Accrescentarei agora, Sr. Presidente, que é actualmente permittido por Lei, o fazer-se encontro nas decimas, quando o collectado é originario credor por titulos, que se denominam de = Divida Publica = nada parece mais simples, do que o credor chegar ao Recebedor da decima com o seu credito na mão, e dizer-lhe = eu sou o originario credor como provo por este Titulo, e venho para que se me faça o encontro na conformidade da Lei, no que devo de decima por taes propriedades = e o Recebedor fazer o encontro na presença do Titulo. Porém não é este o methodo que se manda observar: é preciso para isso requerer ao Thesouro, e depois de uma longa operação de informações, e respostas inuteis; porque tudo se reduz a saber, se o colectado é o originario credor, o que consta do Titulo que apresenta, apparece a decisão; mas acontece, que este demorado processo não se acaba dentro dos vinte dias, porque se abriu o cofre para se effectuar o pagamento, gasta mezes, e quando o credor obtem a decisão do seu negocio, e se apresenta com ella, (ainda que seja um dia depois dos vinte), já o Recebedor não existe, nem o cofre, e o credor fica sujeito sem culpa sua, a soffrer uma penhora do Poder Judiciario, e tem depois que pagar avultadas custas!!! O que eu acabo de dizer corrobora-se com um exemplo, que eu vou apontar, e vem a ser; que sei haver muitos credores, que requereram ao Sr. Ministro da Fazenda similhantes encontros, ha mais de tres mezes, e até hoje não obtiveram ainda solução sobre o seu pertendido encontro: ha porém uma cousa favoravel aos pertendentes, e vem a ser, que as suas dividas não foram ainda relaxadas ao Poder Judiciario: mas se o tivessem sido já, não estavam elles obrigados a pagar o principal, e avultadas custas? Certamente: e tambem é igualmente certo, que isto é a maior das injustiças. — Chamo pois á memoria do Sr. Ministro da Fazenda este objecto, para que o tenha em toda a consideração, e prouva de remedio.
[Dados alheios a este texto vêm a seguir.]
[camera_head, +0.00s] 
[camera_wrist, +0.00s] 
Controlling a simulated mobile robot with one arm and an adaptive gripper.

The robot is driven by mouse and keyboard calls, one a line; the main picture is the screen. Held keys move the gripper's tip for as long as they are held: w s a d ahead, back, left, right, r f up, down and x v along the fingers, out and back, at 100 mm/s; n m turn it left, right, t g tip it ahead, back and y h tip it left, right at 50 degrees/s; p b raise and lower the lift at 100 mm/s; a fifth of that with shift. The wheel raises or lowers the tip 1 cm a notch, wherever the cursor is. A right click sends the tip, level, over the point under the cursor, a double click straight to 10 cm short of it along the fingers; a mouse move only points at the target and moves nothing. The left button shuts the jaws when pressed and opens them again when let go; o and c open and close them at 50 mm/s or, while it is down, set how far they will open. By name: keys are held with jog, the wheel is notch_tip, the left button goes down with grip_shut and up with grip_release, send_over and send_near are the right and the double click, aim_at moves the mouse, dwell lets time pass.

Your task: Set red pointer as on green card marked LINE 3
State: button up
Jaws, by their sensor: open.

Agora, Sr. Presidente, farei outra observação, e vem a ser: quando se entrega dinheiro a um particular como depositario delle, e este depositario dispõe do dinheiro a seu arbitrio, e delle não dá conta, commette um crime, que pelas nossas Leis é gravemente punido; e a esse infiel depositario dá-se um nome muito máu: mas quando o Governo faz o mesmo eu não me atrevo a dar-lhe o nome.... O certo porém é, Sr. Presidente, que algumas heranças de pessoas que falesceram no Ultramar, devendo pela Lei entrar no Deposito Publico, entraram (não sei porque) no Thesouro, e este dispoz dellas: vieram depois os herdeiros requerer que se

lhes entregassem, obrigaram-nos a fazer justificações dispendiosas, mas depois de tudo isto não se lhes restituíram essas heranças que são suas! Porém eu noto que nem no Relatorio dos Srs. Ministros, nem nas suas propostas, se lê uma só idéa que tenda a pedir meios para pagar essas heranças: o que eu esperava vêr em attenção a ser uma divida sagrada, ou antes uma restituição; porque não é nada menos do que entregar a seu domno o que é seu, a sua propriedade, na qual por motivo nenhum se devia pôr mão. — É por estes fortes motivos, que eu peço a S. Ex.ª o Sr. Ministro da Fazenda, que empregue todos os meios para que taes dinheiros sejam sem demora restituidos, e se entreguem a quem de justiça o devam ser. (Apoiados.)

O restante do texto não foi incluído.